Since then, relations between the two have
staggered back and forth on points of trust, but
they have not quite found enough mutuality to move
forward. Efforts have been made on both sides to
engineer some kind of rapprochement. Iranian
reformists and nationalists - both in the Iranian
government as well as among some opposition groups
outside Iran - and some advocates for non-military
oriented businesses in the US and Europe have
tried hard to develop and expand economic trade
with Iran.
But these efforts have been
hampered, if not to say completely negated, by
other, unbending elements on both sides of the
divide which have acted vigorously to undermine
and block the achievement of such a goal. On the
Iranian side sits a bizarre mix of hardliners in
the regime itself and a vociferous but largely
defunct exiled opposition group, the Mujahideen-e
Khalq Organization (MKO), which, seeing no hope of
success through its own efforts, courts hawkish
proponents of US military intervention in Iran.
More importantly, on the US side we have
seen the generic influence of pro-Israeli groups
and personalities which regard Iran as the major
threat to Israel's best interests, and therefore
an enemy not to be negotiated with. For these,
Iran does genuinely reside in an "axis of evil".

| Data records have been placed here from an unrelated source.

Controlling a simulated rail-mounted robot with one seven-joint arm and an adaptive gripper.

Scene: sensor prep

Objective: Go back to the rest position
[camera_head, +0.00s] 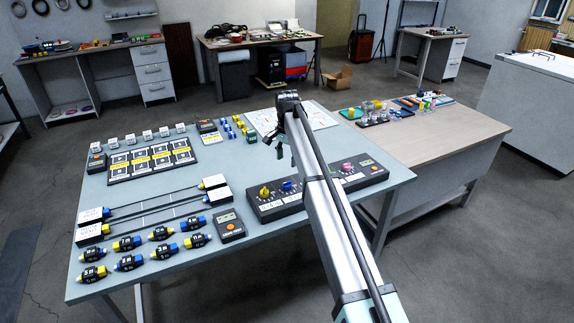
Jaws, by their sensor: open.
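My gripper (282,148) is open, over the rear right part of the blue-grey worktable (185,275). Nothing shows between its fingers, though they are small and dark here. My arm runs from the bottom of the picture up to it and hides part of the table's right side. A white printed sheet (318,115) lies on the table behind and right of the gripper. A black control panel (364,174) with coloured knobs lies on the table, partly behind my arm.
A dark board with white and yellow cards (152,158), long rails (150,208), several black cylinders with blue and yellow ends (162,233) and a handheld meter (229,225) lie on the left. A wooden-topped bench (440,143) adjoins at right. Open floor (480,265) lies front right.

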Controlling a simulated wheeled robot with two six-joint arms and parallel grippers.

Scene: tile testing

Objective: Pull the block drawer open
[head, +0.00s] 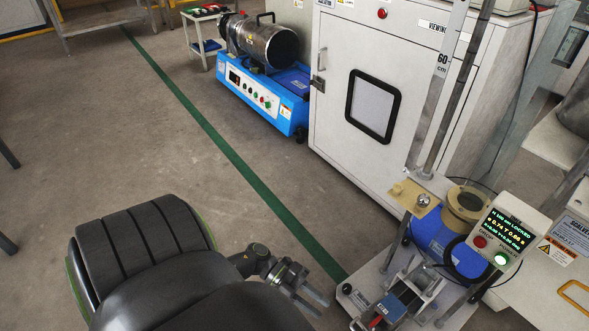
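A pale cabinet front (540,275) stands at the lower right. It carries an orange-yellow handle (575,297), cut off by the right edge. This may be the block drawer, but I cannot read its label. The front looks closed as far as it shows. My left gripper (322,306) is at the bottom middle, with its two grey fingers apart and nothing between them. It is well to the left of the handle, with the test rig between them. My right gripper is not in view.
The test rig has a pale base plate (372,281), an upright post (440,110) and a lit display box (508,235). A white machine cabinet (335,125) and a blue motor unit (262,95) stand behind.

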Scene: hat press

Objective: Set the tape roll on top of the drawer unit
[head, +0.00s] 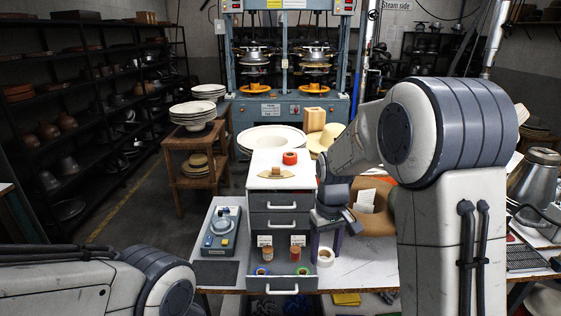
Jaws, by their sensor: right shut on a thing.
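The drawer unit (282,222) is grey with a white top and stands on the table in the middle of the head view. My right gripper (326,246) points down just right of the unit, beside its open lower drawer. It is shut on a white tape roll (325,258), which shows between and below the fingertips, low near the table. I cannot tell whether the roll touches the table. A red roll (290,158) and a small wooden block on a tan base (277,173) are on the unit's top. My left arm enters at lower left; its gripper is out of view.
A control box (222,228) stands left of the unit. A brown bag-like item (372,208) is behind my right gripper. The front of the unit's top is clear.

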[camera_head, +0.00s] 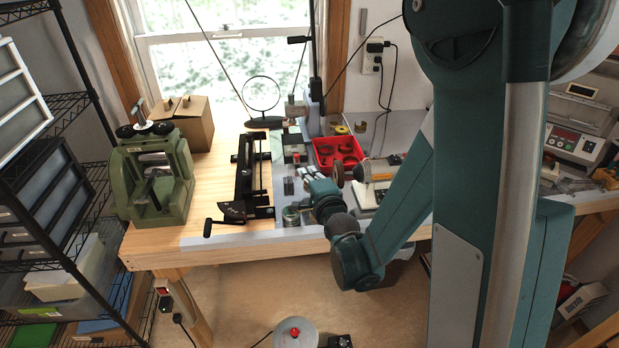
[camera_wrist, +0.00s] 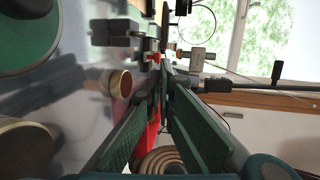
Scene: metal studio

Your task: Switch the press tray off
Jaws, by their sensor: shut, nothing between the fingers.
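My gripper (camera_head: 305,174) is over the grey work mat, with its fingertips closed together and empty. In the wrist view, the two dark green fingers (camera_wrist: 168,72) meet near a small red part (camera_wrist: 154,57) on dark blocks. I cannot tell whether the fingertips touch it. In the head view, a small dark box with red on it (camera_head: 296,157) sits just beyond the fingertips. Which part is the press tray's switch, and its on or off position, is not clear. A green press (camera_head: 150,180) stands on the left of the bench.
A red bin (camera_head: 338,152) with round parts is just right of my gripper. A black slide fixture (camera_head: 248,178) lies to the left. A ring stand (camera_head: 264,121) is behind. A red switch box (camera_head: 164,301) is on the bench leg. Bare wood (camera_head: 208,170) lies beside the press.

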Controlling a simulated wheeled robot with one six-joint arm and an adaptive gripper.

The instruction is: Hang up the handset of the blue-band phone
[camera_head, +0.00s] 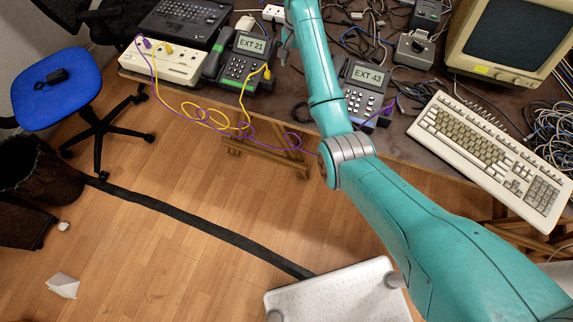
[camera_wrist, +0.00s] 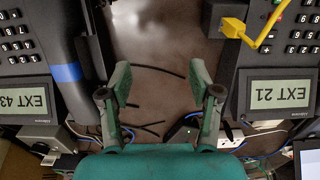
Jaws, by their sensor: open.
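The blue-band phone is the dark desk phone marked EXT 43 (camera_head: 365,88), in the middle of the desk in the head view. In the wrist view it is upside down at the left (camera_wrist: 22,98). Its dark handset (camera_wrist: 84,60) lies along the phone's inner side, with a blue band (camera_wrist: 66,73) around it. I cannot tell whether it is fully seated; my arm hides it in the head view. My gripper (camera_wrist: 158,80) is open and empty, over bare desk between the two phones, with the handset just left of its fingers in the wrist view.
A keyboard (camera_head: 490,155) and monitor (camera_head: 510,40) are at the right. A white switch box (camera_head: 165,65) and loose cables clutter the desk.

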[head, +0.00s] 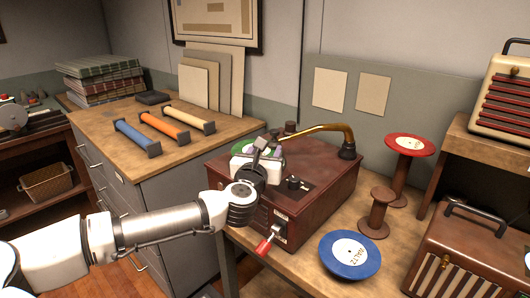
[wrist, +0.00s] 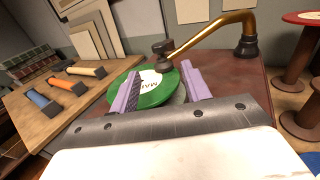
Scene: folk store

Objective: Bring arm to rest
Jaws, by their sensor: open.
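My gripper (wrist: 157,92) is open, with its two purple fingers apart over the record player. It also shows in the head view (head: 262,148), above the left part of the player's top. The record player (head: 325,184) is a dark red-brown wooden box with a brass tone arm (head: 325,129). A green record with a white label (wrist: 152,97) lies on the player beneath and between the fingers. The tone arm's dark head (wrist: 162,56) is at the record's far side. I cannot tell whether the fingers touch the record.
A blue record (head: 349,256) lies on the table in front, right of the player. A red record (head: 409,144) sits on a spool stand (head: 397,178), beside a smaller spool (head: 376,212). Radios (head: 470,245) stand at the right. A cabinet at left holds blue, orange and yellow rolls (head: 163,134).

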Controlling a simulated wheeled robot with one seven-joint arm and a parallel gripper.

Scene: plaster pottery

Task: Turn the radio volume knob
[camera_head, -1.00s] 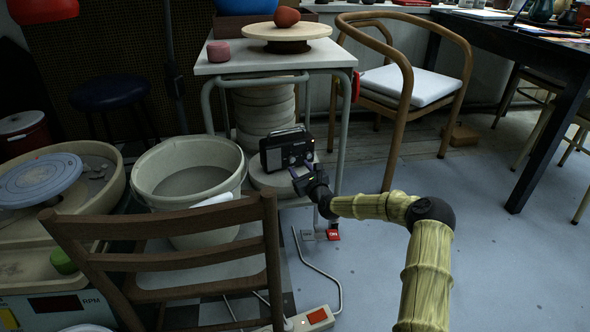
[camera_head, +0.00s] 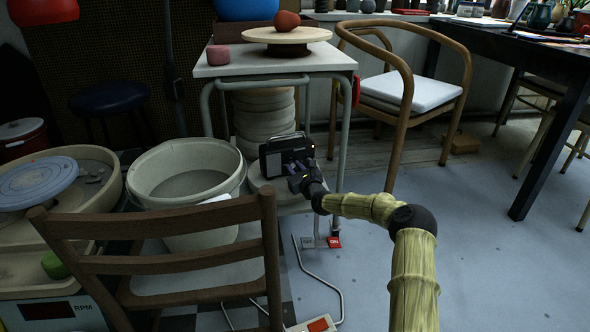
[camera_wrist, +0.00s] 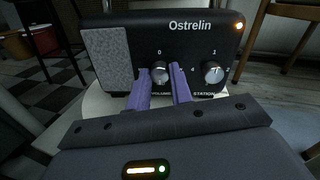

The traditional focus for this enmity -
Iran's support for anti-Israel groups Hezbollah
and Hamas - and more recently, doubts about
Tehran's nuclear ambitions, has been eclipsed by
the new complication added to the region by the
removal of Saddam Hussein of Iraq. Although few
would deny the benefits of his removal, the move
has deeply affected the checks and balances in the
region, and perhaps the country most affected is
Iran.
For Iran, to have its enemy travel
thousands of miles on a military adventure to
establish a pro-US regime in Iraq with the
potential to continue Saddam's aggressive policy
toward the Islamic republic is not acceptable. As
the only country which openly refuses to accept
the legitimacy of Israel, a further cause for
concern for Iran is the presence of Israeli
intelligence operatives in Iraq. Iran will
understandably want to use its well-established
contacts there to counter such a threat from Iraqi
territory.
For the US, on the other hand,
it is the very existence of these close ties
between Iran and Iraq, particularly the majority
Shi'ite Iraqis, that is the crux of the problem.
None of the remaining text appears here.